You missed a few I might have mentioned, but the point was very well made. Everybody has different ethical boundaries. This has been understood since the concept was first talked about. Sticking to your own guidelines is an important part of what makes you: you. Judging others by your own is an unfortunate side effect of the more ethically ‘strict’. And in Business: no matter how you justify a ‘boundary’ it will only bind you from competing with those who are willing to cross it.
@Todd Good point re. “it will only bind you from competing with those who are willing to cross it” Constant balancing act in other words or you risk living on a sliding scale, right?
An old boss of mine used to say “If there’s a fee in it, then it’s ethical”.
I prefer the quote:
If you don’t have integrity, you have nothing. You can’t buy it. You can have all the money in the world, but if you are not a moral and ethical person, you really have nothing.
Well said, Ruud.
Lately, I’ve been tempted to try those grey methods, where paying essentially gets you medium quality links, but have always chosen to do it the hard way.
Some may justify their actions by using the right tool for the right job, though.
While what you say makes a lot of sense, its impossible to be squeaky clean in business today. Willingly or not all of us have done at least one of the so called unethical things on your list. Maybe if your conscience doesn’t prick you its ethical enough for you.
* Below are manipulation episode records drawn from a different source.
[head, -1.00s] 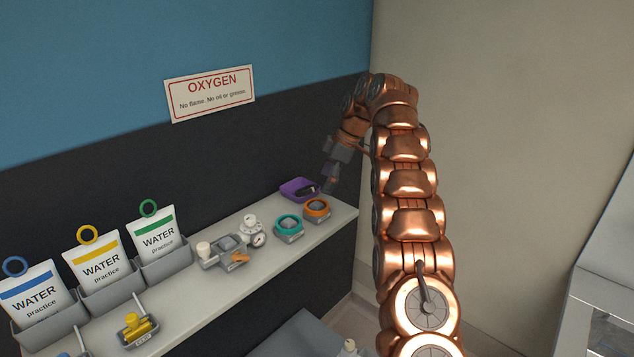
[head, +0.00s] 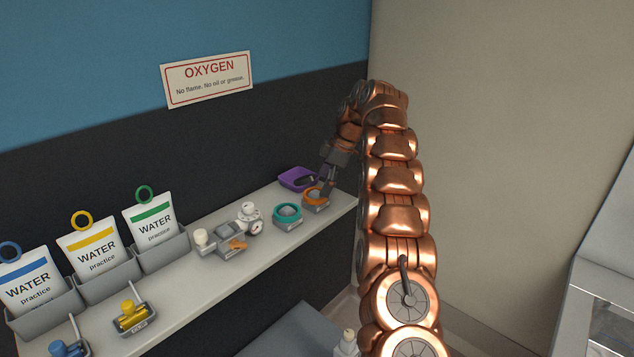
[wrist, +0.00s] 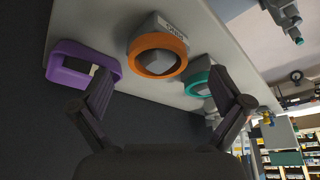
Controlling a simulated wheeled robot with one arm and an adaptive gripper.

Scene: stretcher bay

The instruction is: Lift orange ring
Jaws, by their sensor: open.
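The orange ring (head: 316,194) sits around a grey block at the right end of the shelf in the head view. In the wrist view the orange ring (wrist: 158,55) lies beyond the fingertips, roughly midway between them, around its grey labelled block (wrist: 151,24). My gripper (head: 328,192) is over the ring in the head view, and its fingers partly cover it. The wrist view shows my gripper (wrist: 166,88) open with nothing between its fingers. I cannot tell whether a fingertip touches the ring.
A teal ring (head: 287,211) on a grey block stands left of the orange one. A purple tray (head: 296,178) lies behind it, close to the gripper. A regulator (head: 230,240) and water pouches (head: 152,219) stand farther left along the shelf (head: 270,240). The wall is close behind.

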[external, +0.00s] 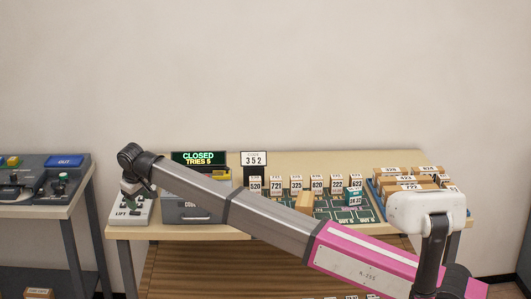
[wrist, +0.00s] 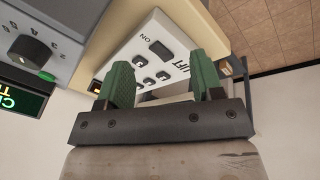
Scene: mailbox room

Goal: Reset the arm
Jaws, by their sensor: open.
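My arm reaches from the lower right across the table in the external view. My gripper (external: 136,188) is at the table's left end, at the white LIFT box (external: 132,209). In the wrist view my gripper (wrist: 160,80) has two green fingers spread apart with a gap between them. The LIFT box (wrist: 158,45) lies beyond the fingertips, with several dark buttons and a switch marked ON. Nothing shows held between the fingers. I cannot tell whether a finger touches the box.
A grey box (external: 195,207) stands right of the LIFT box, below a display (external: 199,158) reading CLOSED, TRIES 5. Numbered blocks (external: 297,185) stand around a green board (external: 345,214). A blue tray (external: 375,196) of parcels is at right. Another table (external: 60,210) stands left across a gap.

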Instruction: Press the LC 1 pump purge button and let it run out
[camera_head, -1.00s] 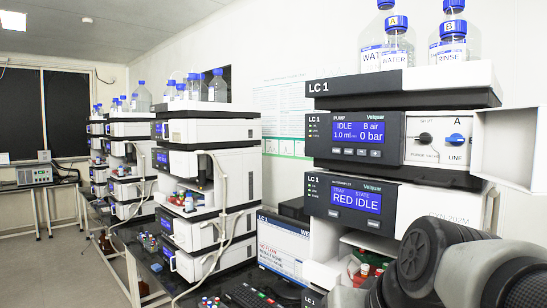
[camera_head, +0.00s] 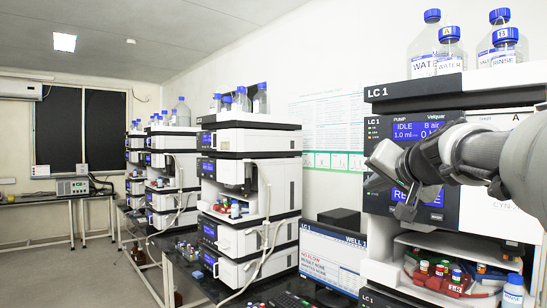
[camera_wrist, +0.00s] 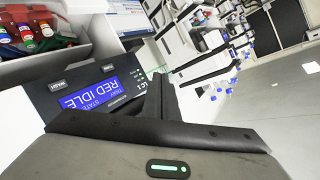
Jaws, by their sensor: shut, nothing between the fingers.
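The LC 1 pump module (camera_head: 405,132) is in the upper part of the right-hand stack in the head view. Its blue display reads IDLE, B air, 1.0 ml; its right part is covered by my arm. The pump's buttons under the display are hidden behind my gripper (camera_head: 405,208), so I cannot see the purge button. My gripper is shut and empty, in front of the stack; contact cannot be told. In the wrist view my gripper (camera_wrist: 160,98) shows beside the upside-down autosampler display (camera_wrist: 104,94), which reads RED IDLE, with a WASH button near it.
Bottles (camera_head: 452,50) stand on top of LC 1. An open tray of coloured-cap vials (camera_head: 440,272) sits below the autosampler. A monitor (camera_head: 330,248) stands left of it. Other column stacks (camera_head: 250,190) line the bench to the left; the floor beyond is clear.
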This is a very useful and though provoking post. We all tend to have very unique and diverse values and ethical principles depending on what part of the world and family we were brought up in.
But there are also those universal ethical values that we hold as humans or as businesses.
Reading through this post and the comments left, it all boils down to critically analyzing ourselves and defining who we really are as individuals or as a company!